I remain convinced, as I wrote last year, that this is a key element to rebuilding trust in Parliament. We have to go beyond what we achieved in terms of improved and more transparent internal governance, and the reform of a deeply flawed system of financial support. We need constantly to seek ways of doing our job better – holding the executive to account; contributing to the production of good legislation; providing expert committee inquiry – whilst, at the same time, making the public aware of the work we do. I was also encouraged that in the long debate on the Government’s House of Lords Reform White Paper and draft bill, the focus was on the fundamental issues of accountability, legitimacy, effectiveness and the constitutional implications of the proposals.

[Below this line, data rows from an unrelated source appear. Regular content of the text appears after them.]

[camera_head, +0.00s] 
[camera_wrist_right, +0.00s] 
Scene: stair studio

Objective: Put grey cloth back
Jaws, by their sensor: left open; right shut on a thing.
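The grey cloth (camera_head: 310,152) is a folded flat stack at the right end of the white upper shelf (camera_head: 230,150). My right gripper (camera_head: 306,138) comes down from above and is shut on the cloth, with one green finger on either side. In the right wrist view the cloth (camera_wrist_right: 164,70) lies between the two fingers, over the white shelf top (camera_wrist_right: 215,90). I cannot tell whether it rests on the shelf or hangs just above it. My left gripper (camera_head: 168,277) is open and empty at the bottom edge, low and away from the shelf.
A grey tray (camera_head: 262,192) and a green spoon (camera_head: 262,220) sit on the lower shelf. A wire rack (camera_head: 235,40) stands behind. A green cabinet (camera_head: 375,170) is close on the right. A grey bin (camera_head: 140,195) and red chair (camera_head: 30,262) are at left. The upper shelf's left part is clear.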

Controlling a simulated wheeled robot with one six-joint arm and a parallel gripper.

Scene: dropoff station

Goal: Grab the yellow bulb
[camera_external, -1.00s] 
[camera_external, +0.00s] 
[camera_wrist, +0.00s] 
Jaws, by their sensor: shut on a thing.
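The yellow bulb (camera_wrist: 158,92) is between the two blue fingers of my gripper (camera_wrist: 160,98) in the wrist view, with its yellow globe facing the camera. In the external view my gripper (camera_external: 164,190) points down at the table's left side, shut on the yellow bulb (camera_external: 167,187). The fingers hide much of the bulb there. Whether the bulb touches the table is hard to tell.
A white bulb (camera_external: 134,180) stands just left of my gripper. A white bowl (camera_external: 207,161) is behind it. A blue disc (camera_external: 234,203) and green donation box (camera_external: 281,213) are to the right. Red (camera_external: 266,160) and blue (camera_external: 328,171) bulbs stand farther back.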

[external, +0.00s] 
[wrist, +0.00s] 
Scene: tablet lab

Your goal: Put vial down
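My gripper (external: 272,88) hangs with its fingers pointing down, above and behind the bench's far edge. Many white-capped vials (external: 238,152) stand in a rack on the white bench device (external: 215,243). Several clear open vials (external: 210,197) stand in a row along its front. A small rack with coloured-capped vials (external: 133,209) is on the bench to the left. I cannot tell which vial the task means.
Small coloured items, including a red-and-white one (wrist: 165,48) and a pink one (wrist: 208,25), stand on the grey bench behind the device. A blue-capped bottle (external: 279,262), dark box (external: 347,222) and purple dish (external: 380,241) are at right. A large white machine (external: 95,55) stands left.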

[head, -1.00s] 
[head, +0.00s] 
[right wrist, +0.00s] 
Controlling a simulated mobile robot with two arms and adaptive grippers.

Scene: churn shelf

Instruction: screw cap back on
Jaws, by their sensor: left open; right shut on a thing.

The debate has moved on in the fifteen years that I have been a member of the House, from a sometimes unquestioning defence of the status quo to broad agreement that the House needs to reform in order to improve further, although with widely differing views as to how that can best be achieved.
My thanks go to the many people who have supported me in the five years I have been Lord Speaker. I should particularly record my thanks to the Clerks of the Parliaments with whom I have worked, the Chairman of Committees and the Deputy Speakers, all the staff of the House who have helped, most particularly those in my private office, and many individual members who have been so generous with their time and energy in support of the outreach programme.
It has been a unique pleasure and privilege to serve the House as the first Lord Speaker, and to act as its external face and voice in many different settings. In a few days we will know the identity of the next Lord Speaker. I hope that he or she enjoys the role as much as I have and I offer them my best wishes and wholehearted support.